La Comdie italienne, le Drame moderne et les Acteurs.


Lorsque l’on voit Bossuet condamner si hautement la comédie, ce pernicieux plaisir qui, dit-il, ne flatte que les passions des hommes dont le fond est grossier, qui ridiculise la vertu et la piété, excuse la corruption qu’il rend plaisante, offense la pudeur toujours en crainte d’être violée par les derniers attentats ; quand, non content de proscrire un plaisir où l’homme, selon ses expressions, se fait à la fois un jeu de ses vices et un amusement de la vertu, on le voit s’attaquer à Molière, le traiter d’infâme et le poursuivre même dans la tombe de désolans anathèmes, on a peine à concevoir que la cour d’un pape, chef de cette religion dont Bossuet n’était que l’un des ministres, ait été le berceau de la comédie renaissante : et de quelle comédie ? de cette comédie italienne si pleine de prostitutions ! s’écrie encore Bossuet. Ce pape, il est vrai, c’est l’aimable Léon X. Poète, musicien, grand chasseur, et par-dessus tout homme d’esprit, ce chef de l’église eut à la fois les goûts d’un artiste et ceux d’un souverain, et, pendant les neuf années qu’il occupa la chaire de saint Pierre, sa cour ressembla plutôt à celle d’un prince séculier qu’à celle du successeur du prince des apôtres.
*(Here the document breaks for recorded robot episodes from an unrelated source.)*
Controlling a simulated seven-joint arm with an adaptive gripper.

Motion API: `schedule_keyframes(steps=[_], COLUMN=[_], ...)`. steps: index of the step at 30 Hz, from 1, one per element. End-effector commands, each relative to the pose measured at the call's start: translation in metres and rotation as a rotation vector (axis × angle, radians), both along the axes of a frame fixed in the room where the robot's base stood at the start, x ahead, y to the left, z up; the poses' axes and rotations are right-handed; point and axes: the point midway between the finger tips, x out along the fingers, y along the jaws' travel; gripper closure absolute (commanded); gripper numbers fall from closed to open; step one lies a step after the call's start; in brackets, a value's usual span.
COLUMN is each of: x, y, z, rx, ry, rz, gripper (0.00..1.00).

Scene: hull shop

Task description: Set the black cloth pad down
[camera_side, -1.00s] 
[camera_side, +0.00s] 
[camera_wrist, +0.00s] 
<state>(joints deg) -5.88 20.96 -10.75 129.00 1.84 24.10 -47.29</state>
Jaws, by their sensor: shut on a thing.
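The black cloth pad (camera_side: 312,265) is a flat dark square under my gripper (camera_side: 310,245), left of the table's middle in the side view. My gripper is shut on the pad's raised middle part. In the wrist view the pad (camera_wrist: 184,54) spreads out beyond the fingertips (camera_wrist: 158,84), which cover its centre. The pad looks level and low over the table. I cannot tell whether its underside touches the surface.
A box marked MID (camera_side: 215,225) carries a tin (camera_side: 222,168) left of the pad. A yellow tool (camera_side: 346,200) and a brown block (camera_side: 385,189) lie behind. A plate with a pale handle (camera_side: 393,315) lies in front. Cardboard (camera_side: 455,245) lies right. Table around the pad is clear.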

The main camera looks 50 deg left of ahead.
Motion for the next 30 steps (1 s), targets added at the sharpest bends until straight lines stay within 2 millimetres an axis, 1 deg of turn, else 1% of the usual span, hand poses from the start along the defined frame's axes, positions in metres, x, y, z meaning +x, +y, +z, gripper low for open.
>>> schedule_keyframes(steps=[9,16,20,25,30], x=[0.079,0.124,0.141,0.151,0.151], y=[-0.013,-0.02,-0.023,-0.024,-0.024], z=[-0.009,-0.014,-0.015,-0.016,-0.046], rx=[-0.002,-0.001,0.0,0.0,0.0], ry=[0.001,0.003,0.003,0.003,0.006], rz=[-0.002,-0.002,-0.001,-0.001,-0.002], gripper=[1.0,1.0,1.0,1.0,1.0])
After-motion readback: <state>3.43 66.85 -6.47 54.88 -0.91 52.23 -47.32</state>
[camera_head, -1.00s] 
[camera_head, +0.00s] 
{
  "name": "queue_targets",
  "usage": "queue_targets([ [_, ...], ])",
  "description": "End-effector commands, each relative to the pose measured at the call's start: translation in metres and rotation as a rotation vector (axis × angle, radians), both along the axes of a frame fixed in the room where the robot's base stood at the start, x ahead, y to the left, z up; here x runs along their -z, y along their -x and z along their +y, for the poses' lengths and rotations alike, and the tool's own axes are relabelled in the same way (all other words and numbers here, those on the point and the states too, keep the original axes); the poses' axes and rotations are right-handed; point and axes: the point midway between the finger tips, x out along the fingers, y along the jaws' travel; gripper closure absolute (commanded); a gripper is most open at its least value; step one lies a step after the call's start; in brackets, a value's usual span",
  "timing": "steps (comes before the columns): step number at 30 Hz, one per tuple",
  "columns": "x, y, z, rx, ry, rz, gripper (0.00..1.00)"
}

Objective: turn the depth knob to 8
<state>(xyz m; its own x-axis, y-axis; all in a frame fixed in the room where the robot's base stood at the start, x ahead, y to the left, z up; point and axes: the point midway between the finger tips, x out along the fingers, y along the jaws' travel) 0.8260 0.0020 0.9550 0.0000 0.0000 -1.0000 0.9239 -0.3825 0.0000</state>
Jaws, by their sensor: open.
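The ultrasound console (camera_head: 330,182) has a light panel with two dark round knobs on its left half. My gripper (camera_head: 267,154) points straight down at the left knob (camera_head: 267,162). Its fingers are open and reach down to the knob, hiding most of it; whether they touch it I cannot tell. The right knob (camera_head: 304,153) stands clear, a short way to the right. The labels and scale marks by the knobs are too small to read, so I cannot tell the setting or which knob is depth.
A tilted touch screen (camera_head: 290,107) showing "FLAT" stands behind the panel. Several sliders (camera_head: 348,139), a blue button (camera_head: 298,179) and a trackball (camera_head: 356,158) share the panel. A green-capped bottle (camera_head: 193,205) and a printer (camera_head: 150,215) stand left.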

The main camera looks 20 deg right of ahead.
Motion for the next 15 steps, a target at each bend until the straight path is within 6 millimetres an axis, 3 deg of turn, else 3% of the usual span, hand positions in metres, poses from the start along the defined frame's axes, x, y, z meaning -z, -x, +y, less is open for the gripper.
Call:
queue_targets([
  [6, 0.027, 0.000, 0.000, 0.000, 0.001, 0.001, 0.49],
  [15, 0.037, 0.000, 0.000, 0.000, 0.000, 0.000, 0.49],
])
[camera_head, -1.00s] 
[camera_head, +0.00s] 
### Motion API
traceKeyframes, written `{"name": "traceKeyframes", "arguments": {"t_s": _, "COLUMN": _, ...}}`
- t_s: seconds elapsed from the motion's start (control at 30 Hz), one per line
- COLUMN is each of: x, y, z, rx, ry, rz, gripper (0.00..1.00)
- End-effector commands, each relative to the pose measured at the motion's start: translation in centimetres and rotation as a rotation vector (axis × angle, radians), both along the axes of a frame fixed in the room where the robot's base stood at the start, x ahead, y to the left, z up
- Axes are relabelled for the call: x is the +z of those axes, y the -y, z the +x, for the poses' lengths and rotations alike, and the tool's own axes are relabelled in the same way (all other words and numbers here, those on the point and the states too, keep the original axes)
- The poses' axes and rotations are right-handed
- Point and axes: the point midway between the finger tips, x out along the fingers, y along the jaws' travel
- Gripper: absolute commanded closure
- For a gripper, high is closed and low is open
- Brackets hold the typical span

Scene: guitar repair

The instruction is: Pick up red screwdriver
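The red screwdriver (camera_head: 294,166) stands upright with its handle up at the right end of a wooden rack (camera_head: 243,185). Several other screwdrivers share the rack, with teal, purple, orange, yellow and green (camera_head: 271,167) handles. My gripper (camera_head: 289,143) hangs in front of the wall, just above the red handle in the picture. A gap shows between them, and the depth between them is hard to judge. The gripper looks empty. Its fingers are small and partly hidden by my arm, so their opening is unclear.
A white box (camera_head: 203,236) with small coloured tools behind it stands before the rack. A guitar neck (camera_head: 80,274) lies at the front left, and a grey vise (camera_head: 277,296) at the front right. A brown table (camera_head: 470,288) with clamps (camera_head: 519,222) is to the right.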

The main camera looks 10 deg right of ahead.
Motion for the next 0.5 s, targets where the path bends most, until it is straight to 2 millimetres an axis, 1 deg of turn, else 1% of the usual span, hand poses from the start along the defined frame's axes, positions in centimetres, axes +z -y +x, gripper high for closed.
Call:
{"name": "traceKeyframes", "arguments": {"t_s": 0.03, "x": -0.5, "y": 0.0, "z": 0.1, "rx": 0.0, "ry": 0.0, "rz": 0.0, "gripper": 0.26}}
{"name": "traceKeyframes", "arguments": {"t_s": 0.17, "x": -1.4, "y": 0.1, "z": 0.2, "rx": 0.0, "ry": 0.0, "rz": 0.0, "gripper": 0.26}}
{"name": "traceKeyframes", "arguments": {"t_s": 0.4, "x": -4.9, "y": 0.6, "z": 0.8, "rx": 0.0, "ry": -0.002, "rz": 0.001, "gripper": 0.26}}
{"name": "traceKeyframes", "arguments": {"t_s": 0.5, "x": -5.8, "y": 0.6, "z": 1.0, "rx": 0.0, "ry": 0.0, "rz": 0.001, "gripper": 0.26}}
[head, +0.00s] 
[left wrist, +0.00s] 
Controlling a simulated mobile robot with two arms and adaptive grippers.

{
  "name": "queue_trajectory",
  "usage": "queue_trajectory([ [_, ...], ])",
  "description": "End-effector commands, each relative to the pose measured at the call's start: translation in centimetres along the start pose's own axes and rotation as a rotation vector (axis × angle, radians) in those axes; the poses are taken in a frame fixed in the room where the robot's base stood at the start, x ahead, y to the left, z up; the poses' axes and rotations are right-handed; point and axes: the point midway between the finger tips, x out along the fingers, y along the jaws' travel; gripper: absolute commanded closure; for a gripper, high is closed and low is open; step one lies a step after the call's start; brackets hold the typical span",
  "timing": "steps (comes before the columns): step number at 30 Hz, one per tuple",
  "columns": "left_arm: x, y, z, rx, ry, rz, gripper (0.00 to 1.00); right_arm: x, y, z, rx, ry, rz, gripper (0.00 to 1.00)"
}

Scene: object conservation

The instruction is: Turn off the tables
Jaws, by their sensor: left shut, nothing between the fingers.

Nous ne considérerons ici Léon X que comme poète et homme d’esprit, car c’est à ce titre qu’il choisit pour secrétaires Sadolet et Bembo, et Béroalde pour bibliothécaire ; qu’il protège le vieux Lascaris ; qu’il correspond avec Érasme et tous les beaux esprits du temps ; qu’il établit une université romaine et s’entoure d’une légion de poètes, d’écrivains et d’artistes. Ce pape et tous ces jeunes cardinaux, riches, spirituels, amis du plaisir comme lui, les Sigismond Gonzague, les Bibbiena, les Hippolyte d’Este, avaient pris la religion du côté riant, et ne semblaient préoccupés que d’un seul objet, de jouir gaiement de la vie.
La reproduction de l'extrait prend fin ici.